Video is an AVC encoded 2.39:1 effort and looks fantastic—as fantastic as such a dark and muddy film can, at least. Reeves directing style is very unsettling at first, with out of focus and slightly off-frame setups that make you believe that there’s going to be some kind of image that will come in frame to fill the remainder…only it never does. In that way it’s a very “arty” style film, but that also adds to its charm and character—I loved just about every frame we got out of this film. It set up so many neat and interesting shots that it made me forget that his previous film was directed entirely different with the handheld camera in Cloverfield. There are few daytime sequences in the film, but even when there are the snow ridden planes and murky skyline never really cheer up the image any. Blacks are nice and deep and there’s a fine amount of grain that crops up when it needs to.
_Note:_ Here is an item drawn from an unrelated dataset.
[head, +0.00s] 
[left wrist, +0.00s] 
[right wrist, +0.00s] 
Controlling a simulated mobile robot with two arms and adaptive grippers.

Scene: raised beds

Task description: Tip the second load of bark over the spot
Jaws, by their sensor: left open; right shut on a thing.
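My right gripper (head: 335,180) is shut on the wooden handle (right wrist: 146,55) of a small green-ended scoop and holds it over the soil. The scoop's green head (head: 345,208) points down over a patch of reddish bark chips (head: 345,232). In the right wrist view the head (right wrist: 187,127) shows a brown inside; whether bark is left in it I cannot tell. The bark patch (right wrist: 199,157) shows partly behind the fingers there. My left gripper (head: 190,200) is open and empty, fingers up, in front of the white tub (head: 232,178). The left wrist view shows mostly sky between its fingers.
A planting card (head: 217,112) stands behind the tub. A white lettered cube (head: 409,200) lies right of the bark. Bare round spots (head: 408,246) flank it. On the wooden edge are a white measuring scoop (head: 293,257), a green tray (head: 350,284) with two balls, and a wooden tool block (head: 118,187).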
Audio is a Dolby TrueHD 5.1 mix and normally I’d lament the lack of DTS-HD MA, but it really doesn’t need to be here. The TrueHD mix delivers all the surround sound and LFE goodies with gusto and due to the films relatively subdued nature, we rarely get surrounds or subwoofer output that amounts to much. It’s limited to Abby’s berserker moments of dismemberment and jugular sucking and those are fairly well spaced out during the film. Locker room or crowd sequences have a nice ambience, but the quiet moments between Owen and Abby are well done and come through the front channels clearly.
Audio commentary with director Matt Reeves
From the Inside: A Look at the Making of Let Me In
Dissecting Let Me In (BD-exclusive)
The Art of Special Effects
Unrated deleted scenes
Car crash sequence step-by-step
There are plenty of extras in here, but the focus is going to the commentary with Reeves who really goes into detail about his process of working on a film that he really didn’t feel needed to be made in the first place. His twisting of certain story elements and additions of others are covered in the commentary as well as the remaining extras and it’s a really well done package overall. Definitely a Recommended set for fans of the film.
Let Me In is now available on Blu-ray and DVD.